La même politique que Buhari ?
Bola Tinubu a fait l’objet d’accusations de corruption, de blanchiment d’argent, de fraude et d’évasion fiscale, et a été traîné à deux reprises devant le tribunal du Code de conduite du Nigeria avant d’être blanchi. La victoire de Tinubu va donc inquiéter les militants anti-corruption.
Comme Muhammadu Buhari, il a également été confronté à des inquiétudes concernant sa santé suite à une série de gaffes lors de rassemblements, ce qui a conduit son équipe à publier une vidéo de huit secondes du candidat sur son vélo d’appartement.
Parmi les grandes surprises de l’élection, Peter Obi a facilement battu Bola Tinubu dans le fief de ce dernier, l’État de Lagos. Néanmoins, la victoire de Tinubu après quatre jours de dépouillement reflète la force de la machine du parti APC dans les principaux États. Un parti sortant n’a perdu qu’une seule des six élections nigérianes depuis le retour à un régime civil en 1999.
Buhari laisse une économie sinistrée à son successeur
Après huit années jugées comme « perdues », Bola Tinubu s’est retrouvé sur la corde raide, durant la campagne, entre l’éloge du sortant Buhari, son allié politique, et la promesse d’un « nouvel espoir ». Ses partisans affirment qu’il prévoit de restructurer l’économie nigériane, de déléguer davantage de pouvoirs aux États et de créer des centres régionaux pour les corridors économiques. Le Nigeria dispose d’une énorme population, jeune et entreprenante, qui ne demande qu’à être mise à contribution.
Pourtant, les analystes redoutent que cette victoire soit synonyme de changement dans la continuité pour le Nigeria, par rapport aux projets de ses rivaux, plus soucieux de l’économie de marché, et visant à créer des emplois en stimulant massivement la production locale.

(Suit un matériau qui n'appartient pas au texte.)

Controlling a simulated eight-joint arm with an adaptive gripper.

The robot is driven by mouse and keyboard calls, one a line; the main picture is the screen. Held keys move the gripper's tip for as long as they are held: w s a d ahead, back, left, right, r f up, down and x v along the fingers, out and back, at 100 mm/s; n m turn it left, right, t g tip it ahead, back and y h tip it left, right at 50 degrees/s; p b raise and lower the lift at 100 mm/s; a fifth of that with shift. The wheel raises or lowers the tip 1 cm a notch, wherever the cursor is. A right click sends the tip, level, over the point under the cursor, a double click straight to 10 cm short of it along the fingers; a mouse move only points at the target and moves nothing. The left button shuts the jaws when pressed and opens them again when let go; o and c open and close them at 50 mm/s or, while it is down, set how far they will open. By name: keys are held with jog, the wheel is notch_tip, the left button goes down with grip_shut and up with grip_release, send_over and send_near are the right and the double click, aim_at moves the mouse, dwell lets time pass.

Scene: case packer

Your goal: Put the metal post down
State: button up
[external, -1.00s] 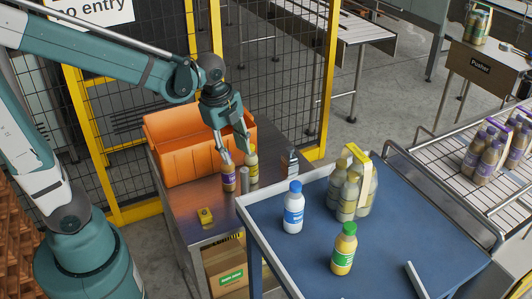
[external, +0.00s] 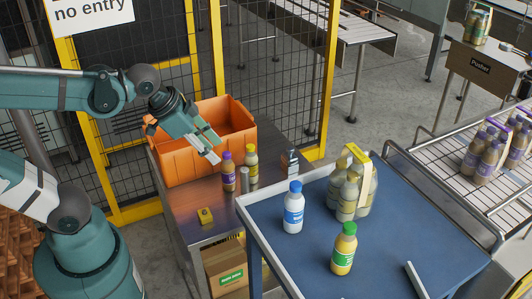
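A short grey metal post (external: 244,178) stands upright on the steel table, close to the edge of the blue-topped table. A purple-capped brown bottle (external: 228,172) and a yellow-capped bottle (external: 252,164) stand beside it. My gripper (external: 214,151) is above the front right part of the orange crate, up and to the left of the post and apart from it. Its pale fingers look spread, and I see nothing between them.
The orange crate (external: 178,160) stands at the back of the steel table (external: 190,200). A small yellow block (external: 205,215) lies in front. The blue-topped table (external: 395,240) holds a white bottle (external: 293,207), a green-capped bottle (external: 344,248) and a bottle pack (external: 352,185).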

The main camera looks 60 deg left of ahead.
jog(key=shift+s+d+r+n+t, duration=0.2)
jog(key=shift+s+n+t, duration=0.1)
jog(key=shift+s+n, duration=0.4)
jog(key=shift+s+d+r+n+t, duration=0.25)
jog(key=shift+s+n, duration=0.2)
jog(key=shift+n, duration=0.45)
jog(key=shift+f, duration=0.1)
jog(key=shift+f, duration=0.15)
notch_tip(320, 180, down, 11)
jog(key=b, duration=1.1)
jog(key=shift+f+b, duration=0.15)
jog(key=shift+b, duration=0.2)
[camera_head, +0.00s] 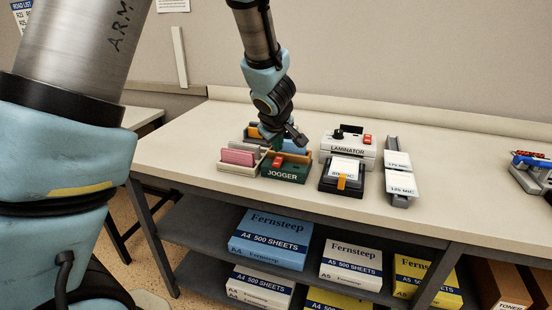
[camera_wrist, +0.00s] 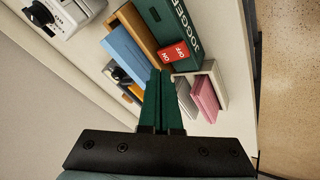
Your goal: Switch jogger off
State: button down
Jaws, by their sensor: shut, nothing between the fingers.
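The jogger (camera_head: 283,173) is a dark green box with its name on the front, on the bench left of centre. Its red rocker switch (camera_head: 277,162) is on top at the left; in the wrist view the switch (camera_wrist: 173,53) reads ON and OFF. I cannot tell which side is pressed. My gripper (camera_head: 276,146) is just above and behind the jogger. In the wrist view its green fingers (camera_wrist: 165,73) are together and empty, with the tips close to the switch. Whether they touch it I cannot tell.
The bench front (camera_head: 300,198) is bare. Paper packs sit on the shelf below.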

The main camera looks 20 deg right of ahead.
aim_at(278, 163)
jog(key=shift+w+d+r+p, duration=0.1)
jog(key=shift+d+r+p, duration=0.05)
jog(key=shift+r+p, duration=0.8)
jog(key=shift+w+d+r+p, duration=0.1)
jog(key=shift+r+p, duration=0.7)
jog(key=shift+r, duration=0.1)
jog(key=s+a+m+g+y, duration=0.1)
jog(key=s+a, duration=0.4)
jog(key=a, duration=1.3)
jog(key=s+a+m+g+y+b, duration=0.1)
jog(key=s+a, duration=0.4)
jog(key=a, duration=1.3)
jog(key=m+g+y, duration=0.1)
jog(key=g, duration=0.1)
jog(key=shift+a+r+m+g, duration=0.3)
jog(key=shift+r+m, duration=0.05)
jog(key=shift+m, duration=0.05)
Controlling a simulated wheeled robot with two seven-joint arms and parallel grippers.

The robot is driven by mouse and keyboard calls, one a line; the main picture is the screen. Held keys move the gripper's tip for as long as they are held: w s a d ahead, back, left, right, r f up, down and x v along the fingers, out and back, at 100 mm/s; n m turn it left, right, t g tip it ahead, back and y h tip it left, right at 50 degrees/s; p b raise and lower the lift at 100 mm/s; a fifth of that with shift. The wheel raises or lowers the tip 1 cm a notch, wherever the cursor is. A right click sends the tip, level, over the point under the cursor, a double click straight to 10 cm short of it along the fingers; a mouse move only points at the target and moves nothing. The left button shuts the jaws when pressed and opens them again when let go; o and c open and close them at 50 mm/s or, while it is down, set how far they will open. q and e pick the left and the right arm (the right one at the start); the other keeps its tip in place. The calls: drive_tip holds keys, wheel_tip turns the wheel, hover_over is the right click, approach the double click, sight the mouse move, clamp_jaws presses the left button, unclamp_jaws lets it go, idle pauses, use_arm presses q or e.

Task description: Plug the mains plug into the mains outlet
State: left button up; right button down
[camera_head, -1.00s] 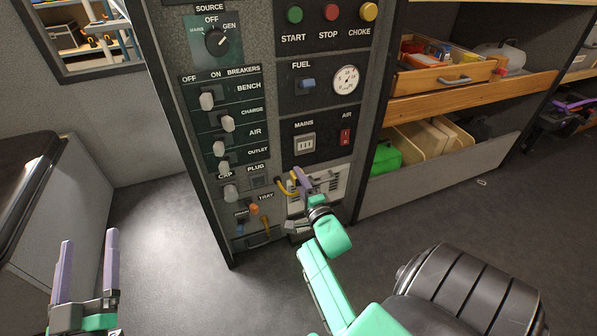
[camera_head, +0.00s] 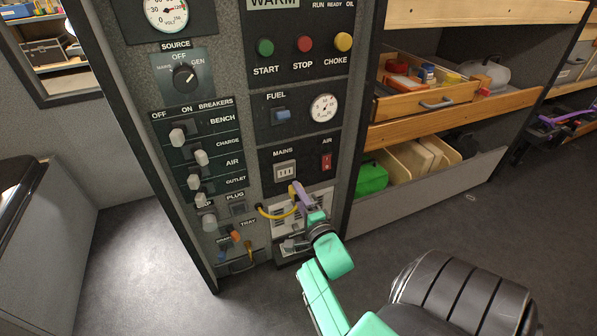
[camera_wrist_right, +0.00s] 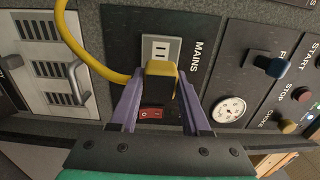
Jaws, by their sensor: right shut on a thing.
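The mains outlet (camera_head: 285,171) is a pale socket plate under the MAINS label on the dark panel. It also shows in the right wrist view (camera_wrist_right: 160,48), with its slots uncovered. My right gripper (camera_head: 298,192) is shut on the mains plug (camera_wrist_right: 160,82), a black and yellow block between the purple fingers. In the head view the plug is just below and slightly right of the outlet. The plug appears apart from the outlet; the depth gap is hard to judge. A yellow cord (camera_wrist_right: 82,55) runs from the plug leftwards. My left gripper is out of view.
A red AIR switch (camera_head: 326,162) is right of the outlet; it shows behind my fingers in the wrist view. A vented grille (camera_head: 316,201) lies below. Breaker knobs (camera_head: 178,137) are at left, and shelves with a wooden drawer (camera_head: 425,103) at right.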

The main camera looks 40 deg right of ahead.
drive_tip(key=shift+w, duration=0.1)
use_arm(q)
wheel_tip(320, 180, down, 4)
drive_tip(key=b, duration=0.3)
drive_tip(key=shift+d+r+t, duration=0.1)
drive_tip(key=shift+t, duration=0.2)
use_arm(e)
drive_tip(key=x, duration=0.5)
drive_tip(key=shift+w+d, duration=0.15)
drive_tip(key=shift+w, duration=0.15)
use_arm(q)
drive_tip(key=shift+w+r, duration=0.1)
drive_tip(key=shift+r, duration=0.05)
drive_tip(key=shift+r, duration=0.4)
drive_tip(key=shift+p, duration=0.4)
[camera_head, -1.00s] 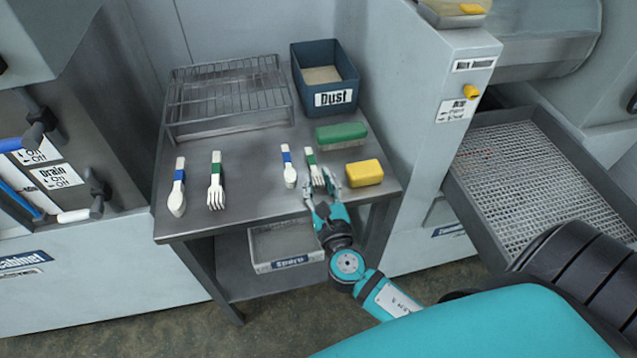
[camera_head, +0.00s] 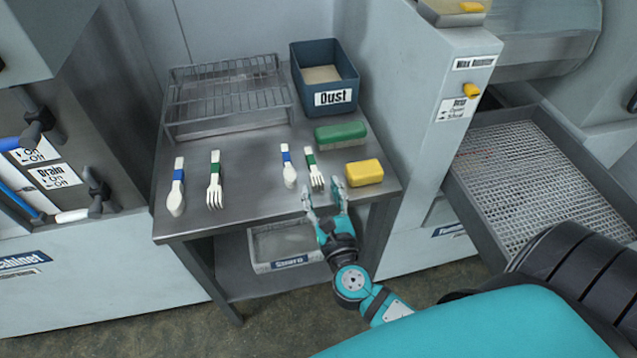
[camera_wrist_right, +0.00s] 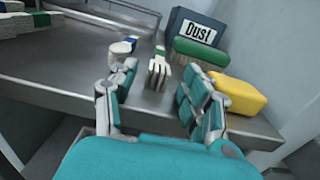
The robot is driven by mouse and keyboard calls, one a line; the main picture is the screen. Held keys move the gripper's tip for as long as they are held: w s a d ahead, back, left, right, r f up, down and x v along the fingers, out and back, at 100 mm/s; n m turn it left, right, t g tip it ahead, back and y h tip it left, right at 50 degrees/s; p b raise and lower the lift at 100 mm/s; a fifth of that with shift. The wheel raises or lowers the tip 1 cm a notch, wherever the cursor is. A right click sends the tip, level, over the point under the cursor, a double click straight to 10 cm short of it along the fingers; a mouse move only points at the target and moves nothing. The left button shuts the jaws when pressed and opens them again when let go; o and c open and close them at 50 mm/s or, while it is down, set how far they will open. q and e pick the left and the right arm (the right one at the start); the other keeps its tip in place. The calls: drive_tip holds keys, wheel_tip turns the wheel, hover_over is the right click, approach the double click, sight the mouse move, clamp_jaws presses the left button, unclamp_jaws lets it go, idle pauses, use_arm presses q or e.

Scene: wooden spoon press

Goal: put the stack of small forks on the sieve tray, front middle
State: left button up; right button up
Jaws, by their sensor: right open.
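The stack of small forks (camera_head: 315,170), pale with a green band, lies on the metal table, tines toward the front edge. It also shows in the right wrist view (camera_wrist_right: 158,70), beyond and between the fingers. My right gripper (camera_head: 325,196) is open and empty at the table's front edge, just short of the tines and apart from them. The sieve tray (camera_head: 455,192) is the grey-rimmed mesh tray at the right, pulled out of the machine; my arm hides its near right part. My left gripper is not in view.
Small blue-banded spoons (camera_head: 288,167) lie just left of the forks. A yellow block (camera_head: 364,173) and a green block (camera_head: 341,134) are to the right. Larger forks (camera_head: 215,180) and spoons (camera_head: 177,187) lie farther left. The machine's housing (camera_head: 430,110) stands between table and tray.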

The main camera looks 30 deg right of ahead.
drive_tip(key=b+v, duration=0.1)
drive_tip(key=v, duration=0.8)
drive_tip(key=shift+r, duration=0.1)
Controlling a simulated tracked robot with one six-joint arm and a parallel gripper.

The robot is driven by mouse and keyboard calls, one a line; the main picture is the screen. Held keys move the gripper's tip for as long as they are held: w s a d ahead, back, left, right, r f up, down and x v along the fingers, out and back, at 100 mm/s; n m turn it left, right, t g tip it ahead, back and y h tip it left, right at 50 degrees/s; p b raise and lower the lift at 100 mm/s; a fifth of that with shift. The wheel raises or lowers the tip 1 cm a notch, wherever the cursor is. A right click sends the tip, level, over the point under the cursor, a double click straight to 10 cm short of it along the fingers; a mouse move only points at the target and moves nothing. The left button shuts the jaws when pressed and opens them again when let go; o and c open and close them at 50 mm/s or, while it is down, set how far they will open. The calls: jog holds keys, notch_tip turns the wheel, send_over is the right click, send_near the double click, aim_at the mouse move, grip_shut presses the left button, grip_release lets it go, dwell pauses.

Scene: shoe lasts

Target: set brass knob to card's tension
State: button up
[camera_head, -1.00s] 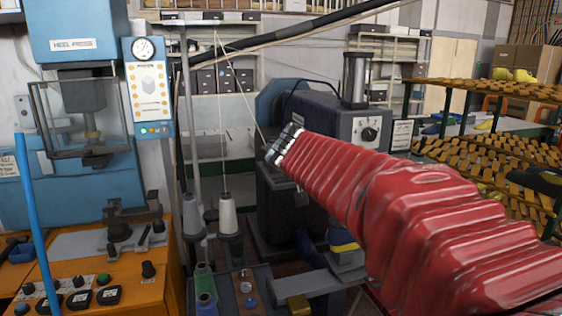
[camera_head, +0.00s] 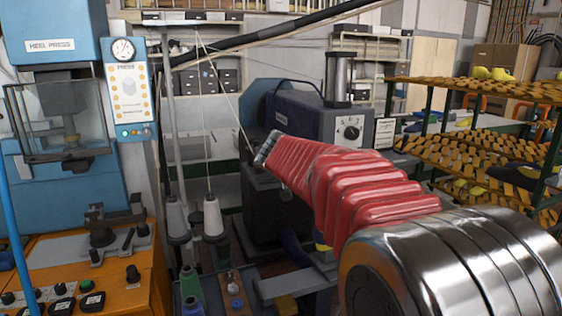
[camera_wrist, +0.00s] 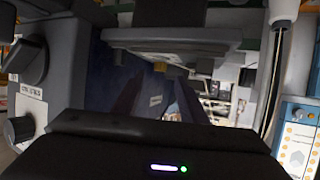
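A dark round knob (camera_head: 351,132) sits on a pale numbered dial on the front of the dark grey machine; I cannot make out a brass colour on it. A white card (camera_head: 384,132) with print too small to read stands just right of it. In the wrist view a dark knob (camera_wrist: 26,62) shows at the left edge, beside a pale lettered panel (camera_wrist: 27,104). My gripper (camera_wrist: 157,92) shows two dark fingers apart with nothing held between them.
The blue heel press (camera_head: 62,130) stands at left over an orange bench (camera_head: 115,270). Thread cones (camera_head: 213,218) and a taut thread stand left of my arm. A rack of wooden slats (camera_head: 480,150) fills the right. A black hose crosses above the machine.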

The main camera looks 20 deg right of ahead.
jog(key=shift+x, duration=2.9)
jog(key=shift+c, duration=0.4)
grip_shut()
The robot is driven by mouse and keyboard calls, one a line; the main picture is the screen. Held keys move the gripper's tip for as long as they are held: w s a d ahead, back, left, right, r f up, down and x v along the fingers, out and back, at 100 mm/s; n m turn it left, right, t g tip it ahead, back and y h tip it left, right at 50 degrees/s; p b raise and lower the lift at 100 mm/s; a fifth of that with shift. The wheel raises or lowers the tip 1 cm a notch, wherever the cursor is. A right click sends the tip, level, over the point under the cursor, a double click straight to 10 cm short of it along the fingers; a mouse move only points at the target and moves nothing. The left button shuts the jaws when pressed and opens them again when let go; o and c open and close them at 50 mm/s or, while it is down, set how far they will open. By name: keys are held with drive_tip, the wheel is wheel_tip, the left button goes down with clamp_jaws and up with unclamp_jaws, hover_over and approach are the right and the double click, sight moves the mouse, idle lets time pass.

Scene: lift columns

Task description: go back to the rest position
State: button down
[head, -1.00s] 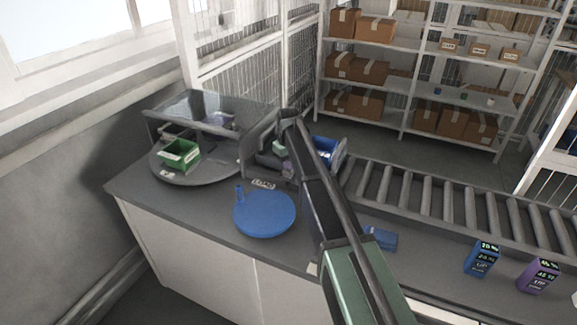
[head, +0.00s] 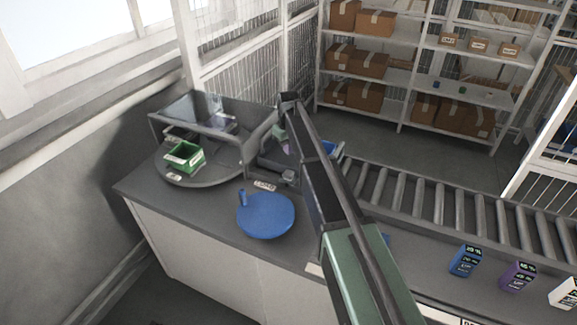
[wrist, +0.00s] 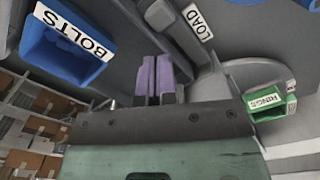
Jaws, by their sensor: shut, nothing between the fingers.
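My gripper (head: 286,148) shows in the head view at the far end of my arm, partly hidden by the arm, over the grey station at the back of the counter. In the wrist view its two purple fingers (wrist: 153,78) are together with nothing between them. A blue bin labelled BOLTS (wrist: 62,50) is to their left and a green bin labelled RINGS (wrist: 270,103) to their right, both apart from the fingers. No marker of the rest position shows.
The green bin (head: 184,156) stands on a round grey turntable (head: 205,178) beside a clear-fronted grey frame. A blue disc (head: 266,216) lies on the counter. A roller conveyor (head: 440,205) runs right, with a blue box (head: 465,260), a purple box (head: 517,275) and a white box (head: 564,293) nearby.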

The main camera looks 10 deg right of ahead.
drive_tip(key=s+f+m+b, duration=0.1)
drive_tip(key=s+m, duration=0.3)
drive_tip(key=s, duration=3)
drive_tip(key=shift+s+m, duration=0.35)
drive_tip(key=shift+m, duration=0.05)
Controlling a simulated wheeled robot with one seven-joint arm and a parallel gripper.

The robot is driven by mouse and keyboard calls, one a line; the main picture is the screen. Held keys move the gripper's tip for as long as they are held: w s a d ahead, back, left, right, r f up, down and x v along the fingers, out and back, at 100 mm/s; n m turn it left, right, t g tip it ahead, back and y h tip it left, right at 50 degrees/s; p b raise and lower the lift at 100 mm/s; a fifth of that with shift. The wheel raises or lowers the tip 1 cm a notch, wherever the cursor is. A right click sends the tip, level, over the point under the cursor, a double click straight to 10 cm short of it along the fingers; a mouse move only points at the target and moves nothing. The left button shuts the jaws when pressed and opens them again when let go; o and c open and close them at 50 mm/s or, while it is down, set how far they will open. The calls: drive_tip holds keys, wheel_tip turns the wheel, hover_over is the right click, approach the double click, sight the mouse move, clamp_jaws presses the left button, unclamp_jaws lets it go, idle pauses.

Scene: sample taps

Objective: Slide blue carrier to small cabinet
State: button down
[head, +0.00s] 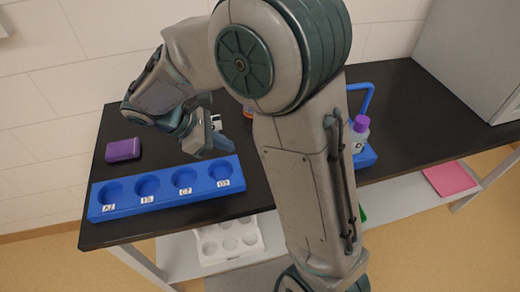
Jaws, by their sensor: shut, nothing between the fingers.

« La présidence de Tinubu signifie une poursuite des politiques de Buhari avec des interventions étatistes, comme la fermeture des frontières terrestres du Nigeria en 2019 dans une tentative malheureuse de stimuler la production nationale », résume Mucahid Durmaz. À moins que Tinubu ne renouvelle pour la gestion du pays le miracle qu’il a accompli à Lagos comme gouverneur.